DATASET CONTENT
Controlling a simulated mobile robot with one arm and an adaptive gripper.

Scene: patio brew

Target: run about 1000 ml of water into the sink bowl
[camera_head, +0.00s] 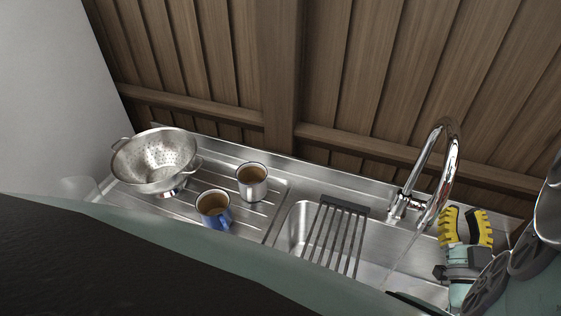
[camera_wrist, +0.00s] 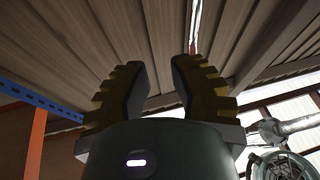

PROBLEM TO WORK ON
Without the images, write out each line of the data verbatim.

ANSWER TO THE PROBLEM
Controlling a simulated mobile robot with one arm and an adaptive gripper.

Scene: patio brew

Target: run about 1000 ml of water into the sink bowl
[camera_head, +0.00s] 
[camera_wrist, +0.00s] 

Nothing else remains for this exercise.